Exercise: Output the material below in its entirety, exactly as given.

Supplied data:

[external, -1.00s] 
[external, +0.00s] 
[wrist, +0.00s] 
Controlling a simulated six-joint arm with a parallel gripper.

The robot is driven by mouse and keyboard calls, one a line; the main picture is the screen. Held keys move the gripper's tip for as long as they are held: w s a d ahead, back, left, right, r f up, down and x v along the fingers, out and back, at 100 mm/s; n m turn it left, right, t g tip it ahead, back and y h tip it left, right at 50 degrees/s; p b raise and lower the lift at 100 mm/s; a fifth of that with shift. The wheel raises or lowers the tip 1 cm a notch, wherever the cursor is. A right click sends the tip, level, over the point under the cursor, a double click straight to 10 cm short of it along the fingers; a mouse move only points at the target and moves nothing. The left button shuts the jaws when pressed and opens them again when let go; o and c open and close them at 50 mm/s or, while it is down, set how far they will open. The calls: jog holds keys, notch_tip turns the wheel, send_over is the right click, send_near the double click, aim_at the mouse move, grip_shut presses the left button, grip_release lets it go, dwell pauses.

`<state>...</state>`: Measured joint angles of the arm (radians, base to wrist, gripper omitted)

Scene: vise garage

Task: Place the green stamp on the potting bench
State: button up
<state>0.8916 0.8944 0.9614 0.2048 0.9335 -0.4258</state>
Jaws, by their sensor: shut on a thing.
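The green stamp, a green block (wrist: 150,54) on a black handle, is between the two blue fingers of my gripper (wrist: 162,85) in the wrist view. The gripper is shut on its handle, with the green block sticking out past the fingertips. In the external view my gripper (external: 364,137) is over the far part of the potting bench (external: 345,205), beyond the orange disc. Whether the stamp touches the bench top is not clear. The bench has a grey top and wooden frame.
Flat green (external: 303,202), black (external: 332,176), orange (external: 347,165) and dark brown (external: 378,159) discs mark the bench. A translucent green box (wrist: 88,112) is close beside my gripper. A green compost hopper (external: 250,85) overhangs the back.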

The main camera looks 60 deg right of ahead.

Result of this task:
[external, -1.00s] 
[external, +0.00s] 
[wrist, +0.00s] 
Controlling a simulated six-joint arm with a parallel gripper.

The robot is driven by mouse and keyboard calls, one a line; the main picture is the screen. Held keys move the gripper's tip for as long as they are held: w s a d ahead, back, left, right, r f up, down and x v along the fingers, out and back, at 100 mm/s; n m turn it left, right, t g tip it ahead, back and y h tip it left, right at 50 degrees/s; p b raise and lower the lift at 100 mm/s; a fifth of that with shift. The wheel raises or lowers the tip 1 cm a notch, wherever the cursor is. A right click sends the tip, level, over the point under the cursor, a double click straight to 10 cm short of it along the fingers; a mouse move only points at the target and moves nothing. The left button shuts the jaws when pressed and opens them again when let go; o and c open and close them at 50 mm/s or, while it is down, set how far they will open. The calls: jog holds keys, notch_tip turns the wheel, send_over is the right click, send_near the double click, aim_at the mouse move, grip_shut presses the left button, grip_release lets it go, dwell pauses.

`<state>...</state>`: Measured joint angles of the arm (radians, base to wrist, gripper omitted)

Scene: vise garage

Task: Place the green stamp on the potting bench
State: button up
<state>0.8916 0.8944 0.9614 0.2048 0.9335 -0.4258</state>
Jaws, by their sensor: shut on a thing.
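The green stamp, a green block (wrist: 150,54) on a black handle, is between the two blue fingers of my gripper (wrist: 162,85) in the wrist view. The gripper is shut on its handle, with the green block sticking out past the fingertips. In the external view my gripper (external: 364,137) is over the far part of the potting bench (external: 345,205), beyond the orange disc. Whether the stamp touches the bench top is not clear. The bench has a grey top and wooden frame.
Flat green (external: 303,202), black (external: 332,176), orange (external: 347,165) and dark brown (external: 378,159) discs mark the bench. A translucent green box (wrist: 88,112) is close beside my gripper. A green compost hopper (external: 250,85) overhangs the back.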

The main camera looks 60 deg right of ahead.

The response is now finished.